SEPTA wins $1.2 million federal grant for safety fixes

The funds will support an automated system that prevents trains from being routed into areas where people are working and safety fixes on Grays Avenue.

SEPTA headquarters (Danya Henninger/Billy Penn)

SEPTA headquarters (Danya Henninger/Billy Penn)

SEPTA has won $1.2 million in Federal Transit Administration grants and will channel half a million toward safety fixes for a dangerous Southwest Philadelphia roadway.

The federal dollars will be shared between two projects  — $742,000 for an automated system that prevents trains from being routed into areas where people are working and a master plan for Grays Avenue between 49th Street and Woodland Avenue and 56th Street and Lindbergh Boulevard, near a SEPTA trolley barn.

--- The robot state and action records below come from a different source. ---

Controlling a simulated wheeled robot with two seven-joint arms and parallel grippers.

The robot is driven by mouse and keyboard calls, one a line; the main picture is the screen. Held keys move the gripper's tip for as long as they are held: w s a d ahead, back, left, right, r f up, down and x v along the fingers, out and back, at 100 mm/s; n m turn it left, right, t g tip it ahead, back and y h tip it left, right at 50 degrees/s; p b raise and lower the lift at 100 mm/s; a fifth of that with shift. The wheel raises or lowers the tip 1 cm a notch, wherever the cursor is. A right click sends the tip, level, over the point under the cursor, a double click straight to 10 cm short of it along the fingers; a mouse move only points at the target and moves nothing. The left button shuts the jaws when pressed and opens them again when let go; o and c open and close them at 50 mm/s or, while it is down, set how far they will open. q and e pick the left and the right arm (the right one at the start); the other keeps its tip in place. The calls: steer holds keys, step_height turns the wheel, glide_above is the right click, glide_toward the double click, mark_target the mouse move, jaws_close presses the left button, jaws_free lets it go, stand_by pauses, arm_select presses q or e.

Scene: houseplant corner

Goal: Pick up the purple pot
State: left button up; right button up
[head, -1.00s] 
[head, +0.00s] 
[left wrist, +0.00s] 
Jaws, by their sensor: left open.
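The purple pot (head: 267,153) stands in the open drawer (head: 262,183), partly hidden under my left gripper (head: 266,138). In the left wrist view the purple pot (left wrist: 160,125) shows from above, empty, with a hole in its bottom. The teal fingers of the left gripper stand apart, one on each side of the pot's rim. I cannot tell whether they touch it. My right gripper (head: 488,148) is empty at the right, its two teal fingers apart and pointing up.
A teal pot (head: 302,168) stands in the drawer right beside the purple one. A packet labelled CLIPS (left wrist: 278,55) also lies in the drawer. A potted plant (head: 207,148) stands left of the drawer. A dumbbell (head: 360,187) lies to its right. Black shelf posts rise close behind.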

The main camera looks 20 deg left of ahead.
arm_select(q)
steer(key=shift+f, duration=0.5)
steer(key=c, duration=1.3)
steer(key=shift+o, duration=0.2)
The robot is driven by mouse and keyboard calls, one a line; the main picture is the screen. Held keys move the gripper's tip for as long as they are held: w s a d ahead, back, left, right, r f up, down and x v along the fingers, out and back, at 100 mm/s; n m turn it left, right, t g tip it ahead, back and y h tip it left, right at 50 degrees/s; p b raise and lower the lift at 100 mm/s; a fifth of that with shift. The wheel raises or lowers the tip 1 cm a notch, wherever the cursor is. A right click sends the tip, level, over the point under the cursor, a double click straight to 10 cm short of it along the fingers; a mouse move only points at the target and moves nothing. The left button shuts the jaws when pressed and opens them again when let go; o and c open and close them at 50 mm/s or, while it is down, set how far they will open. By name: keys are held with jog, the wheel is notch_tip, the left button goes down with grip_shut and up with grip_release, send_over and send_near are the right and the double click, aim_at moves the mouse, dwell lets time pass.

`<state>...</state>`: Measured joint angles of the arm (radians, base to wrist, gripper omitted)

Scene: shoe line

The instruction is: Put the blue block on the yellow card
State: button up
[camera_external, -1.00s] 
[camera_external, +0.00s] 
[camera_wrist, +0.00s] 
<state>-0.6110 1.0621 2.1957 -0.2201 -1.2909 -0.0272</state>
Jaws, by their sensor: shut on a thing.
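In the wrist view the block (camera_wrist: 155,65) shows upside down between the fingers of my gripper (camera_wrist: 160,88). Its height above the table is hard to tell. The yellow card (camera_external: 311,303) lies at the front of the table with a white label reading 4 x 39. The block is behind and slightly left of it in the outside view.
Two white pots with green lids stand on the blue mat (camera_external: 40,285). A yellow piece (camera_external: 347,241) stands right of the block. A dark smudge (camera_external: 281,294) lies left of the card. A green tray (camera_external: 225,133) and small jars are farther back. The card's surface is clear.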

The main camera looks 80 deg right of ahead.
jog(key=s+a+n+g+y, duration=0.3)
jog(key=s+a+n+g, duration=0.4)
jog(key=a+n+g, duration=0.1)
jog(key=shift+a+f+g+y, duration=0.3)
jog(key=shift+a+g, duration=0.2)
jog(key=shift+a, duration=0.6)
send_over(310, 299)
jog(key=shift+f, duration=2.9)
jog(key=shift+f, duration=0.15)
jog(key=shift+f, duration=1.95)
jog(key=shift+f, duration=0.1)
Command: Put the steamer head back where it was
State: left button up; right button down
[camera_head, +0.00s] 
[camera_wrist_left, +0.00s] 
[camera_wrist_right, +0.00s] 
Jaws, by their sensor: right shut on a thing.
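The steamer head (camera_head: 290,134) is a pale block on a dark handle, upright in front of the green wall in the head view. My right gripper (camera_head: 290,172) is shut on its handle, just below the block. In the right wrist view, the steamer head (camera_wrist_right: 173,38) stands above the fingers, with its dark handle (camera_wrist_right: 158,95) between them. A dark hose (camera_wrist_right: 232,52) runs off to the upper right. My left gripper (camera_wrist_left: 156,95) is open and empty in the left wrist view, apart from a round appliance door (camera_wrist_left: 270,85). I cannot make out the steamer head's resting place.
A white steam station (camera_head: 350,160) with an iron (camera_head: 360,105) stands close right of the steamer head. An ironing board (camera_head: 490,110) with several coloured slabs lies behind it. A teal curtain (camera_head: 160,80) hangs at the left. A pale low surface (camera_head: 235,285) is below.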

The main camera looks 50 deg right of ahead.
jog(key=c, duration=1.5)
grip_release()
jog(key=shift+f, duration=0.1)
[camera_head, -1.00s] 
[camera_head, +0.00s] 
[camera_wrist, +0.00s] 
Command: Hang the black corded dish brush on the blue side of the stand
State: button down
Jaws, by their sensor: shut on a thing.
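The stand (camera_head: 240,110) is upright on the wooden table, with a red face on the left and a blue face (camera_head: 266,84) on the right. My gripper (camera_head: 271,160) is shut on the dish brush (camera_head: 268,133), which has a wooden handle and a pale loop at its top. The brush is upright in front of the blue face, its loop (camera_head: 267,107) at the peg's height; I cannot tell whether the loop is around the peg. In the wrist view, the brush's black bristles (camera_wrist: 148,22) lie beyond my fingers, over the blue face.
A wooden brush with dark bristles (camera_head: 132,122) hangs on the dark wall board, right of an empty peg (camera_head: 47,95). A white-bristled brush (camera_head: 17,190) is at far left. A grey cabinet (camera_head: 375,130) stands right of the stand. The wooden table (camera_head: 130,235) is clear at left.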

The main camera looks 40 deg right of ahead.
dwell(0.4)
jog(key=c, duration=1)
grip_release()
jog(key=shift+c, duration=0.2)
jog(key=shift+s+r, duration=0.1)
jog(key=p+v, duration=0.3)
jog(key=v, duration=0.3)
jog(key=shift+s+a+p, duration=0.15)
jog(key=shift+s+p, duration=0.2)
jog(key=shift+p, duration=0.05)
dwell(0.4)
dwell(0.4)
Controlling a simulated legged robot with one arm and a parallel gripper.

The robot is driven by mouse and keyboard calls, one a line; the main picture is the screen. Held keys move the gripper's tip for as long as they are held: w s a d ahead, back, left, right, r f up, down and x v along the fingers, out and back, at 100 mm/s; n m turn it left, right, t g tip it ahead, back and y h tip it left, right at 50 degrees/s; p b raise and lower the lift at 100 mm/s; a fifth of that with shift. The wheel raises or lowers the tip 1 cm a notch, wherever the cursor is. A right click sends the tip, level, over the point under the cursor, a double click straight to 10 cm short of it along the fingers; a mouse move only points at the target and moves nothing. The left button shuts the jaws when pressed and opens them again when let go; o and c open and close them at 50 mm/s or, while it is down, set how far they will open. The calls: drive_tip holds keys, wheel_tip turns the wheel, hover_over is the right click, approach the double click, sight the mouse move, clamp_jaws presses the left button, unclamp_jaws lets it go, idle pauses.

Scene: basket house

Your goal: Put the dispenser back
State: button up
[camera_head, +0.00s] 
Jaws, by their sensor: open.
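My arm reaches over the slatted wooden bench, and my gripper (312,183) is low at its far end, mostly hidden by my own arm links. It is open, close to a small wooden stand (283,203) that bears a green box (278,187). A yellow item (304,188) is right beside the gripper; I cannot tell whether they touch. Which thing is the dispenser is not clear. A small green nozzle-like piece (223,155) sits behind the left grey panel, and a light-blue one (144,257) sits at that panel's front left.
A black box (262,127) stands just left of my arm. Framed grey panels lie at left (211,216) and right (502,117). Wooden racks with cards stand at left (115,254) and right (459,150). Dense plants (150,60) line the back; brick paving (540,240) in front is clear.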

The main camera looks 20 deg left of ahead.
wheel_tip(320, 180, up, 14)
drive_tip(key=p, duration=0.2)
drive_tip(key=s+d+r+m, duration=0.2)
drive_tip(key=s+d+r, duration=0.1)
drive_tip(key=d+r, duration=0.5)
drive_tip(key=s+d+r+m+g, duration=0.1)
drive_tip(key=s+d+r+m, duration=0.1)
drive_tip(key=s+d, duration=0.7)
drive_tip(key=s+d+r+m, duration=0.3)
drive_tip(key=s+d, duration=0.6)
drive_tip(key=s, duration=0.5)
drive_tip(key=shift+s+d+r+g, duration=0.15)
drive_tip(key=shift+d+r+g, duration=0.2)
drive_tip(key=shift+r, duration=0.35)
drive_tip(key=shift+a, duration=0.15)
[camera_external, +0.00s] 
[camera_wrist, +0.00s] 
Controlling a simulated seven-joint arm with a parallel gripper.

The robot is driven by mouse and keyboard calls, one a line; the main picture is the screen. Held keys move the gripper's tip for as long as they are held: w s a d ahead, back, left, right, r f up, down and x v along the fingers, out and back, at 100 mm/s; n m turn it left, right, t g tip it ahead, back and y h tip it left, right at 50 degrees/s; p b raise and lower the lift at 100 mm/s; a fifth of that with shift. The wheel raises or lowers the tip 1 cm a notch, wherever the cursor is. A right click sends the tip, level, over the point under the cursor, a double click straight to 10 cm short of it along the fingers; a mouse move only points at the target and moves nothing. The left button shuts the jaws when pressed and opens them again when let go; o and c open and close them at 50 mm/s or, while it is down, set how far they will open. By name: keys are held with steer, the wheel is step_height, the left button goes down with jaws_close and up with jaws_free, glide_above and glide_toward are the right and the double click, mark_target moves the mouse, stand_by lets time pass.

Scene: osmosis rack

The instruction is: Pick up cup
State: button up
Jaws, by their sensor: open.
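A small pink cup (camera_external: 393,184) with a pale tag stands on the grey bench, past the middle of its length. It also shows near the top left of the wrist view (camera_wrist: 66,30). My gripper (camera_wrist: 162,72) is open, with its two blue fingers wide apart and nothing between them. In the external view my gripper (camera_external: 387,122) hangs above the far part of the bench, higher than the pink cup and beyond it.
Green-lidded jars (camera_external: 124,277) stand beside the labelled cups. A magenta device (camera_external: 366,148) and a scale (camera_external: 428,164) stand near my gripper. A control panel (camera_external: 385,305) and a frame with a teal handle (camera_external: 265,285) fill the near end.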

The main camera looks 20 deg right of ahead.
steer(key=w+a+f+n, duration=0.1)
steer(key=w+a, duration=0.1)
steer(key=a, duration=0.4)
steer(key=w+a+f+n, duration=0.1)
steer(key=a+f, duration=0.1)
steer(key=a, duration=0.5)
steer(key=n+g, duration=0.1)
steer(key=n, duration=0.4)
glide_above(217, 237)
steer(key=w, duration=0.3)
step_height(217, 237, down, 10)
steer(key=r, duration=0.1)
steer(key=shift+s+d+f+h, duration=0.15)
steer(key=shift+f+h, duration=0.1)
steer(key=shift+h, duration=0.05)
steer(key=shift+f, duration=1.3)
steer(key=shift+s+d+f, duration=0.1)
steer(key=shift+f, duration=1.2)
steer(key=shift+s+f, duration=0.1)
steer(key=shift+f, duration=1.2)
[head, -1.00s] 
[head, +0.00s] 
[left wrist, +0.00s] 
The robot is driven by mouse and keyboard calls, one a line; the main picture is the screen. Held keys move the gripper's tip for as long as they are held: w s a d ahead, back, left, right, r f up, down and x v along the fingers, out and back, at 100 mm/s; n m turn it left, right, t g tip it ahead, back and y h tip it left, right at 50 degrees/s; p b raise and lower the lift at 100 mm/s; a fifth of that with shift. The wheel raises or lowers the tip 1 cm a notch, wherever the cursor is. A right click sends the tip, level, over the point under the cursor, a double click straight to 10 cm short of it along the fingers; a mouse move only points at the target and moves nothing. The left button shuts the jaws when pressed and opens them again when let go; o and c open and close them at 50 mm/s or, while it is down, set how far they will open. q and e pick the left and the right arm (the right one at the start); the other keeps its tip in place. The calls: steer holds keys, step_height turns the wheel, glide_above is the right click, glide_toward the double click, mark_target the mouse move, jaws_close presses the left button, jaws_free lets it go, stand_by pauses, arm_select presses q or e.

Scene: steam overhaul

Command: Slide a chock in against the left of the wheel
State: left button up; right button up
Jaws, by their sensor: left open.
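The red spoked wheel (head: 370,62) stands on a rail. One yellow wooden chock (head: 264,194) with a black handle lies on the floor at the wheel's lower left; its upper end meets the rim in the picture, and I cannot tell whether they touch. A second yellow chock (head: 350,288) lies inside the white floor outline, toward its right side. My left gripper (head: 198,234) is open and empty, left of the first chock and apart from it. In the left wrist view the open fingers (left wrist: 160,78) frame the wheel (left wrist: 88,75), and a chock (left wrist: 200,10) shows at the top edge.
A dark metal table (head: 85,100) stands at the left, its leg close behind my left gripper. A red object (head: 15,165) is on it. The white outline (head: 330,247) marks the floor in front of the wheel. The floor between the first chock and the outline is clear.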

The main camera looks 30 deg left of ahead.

The plan will include bike, pedestrian and traffic safety improvements along the busy artery, which contains a roadway trafficked by industrial vehicles, the Route 36 trolley line, bike lanes and the entrance to Bartram’s Garden.

SEPTA is teaming up with the city and PennDOT on Grays Avenue corridor — one of Mayor Jim Kenney’s Vision Zero targets because of its high crash rate. Between 2014 and 2108, three people were killed and 43 others injured in crashes on the roadway, according to city data.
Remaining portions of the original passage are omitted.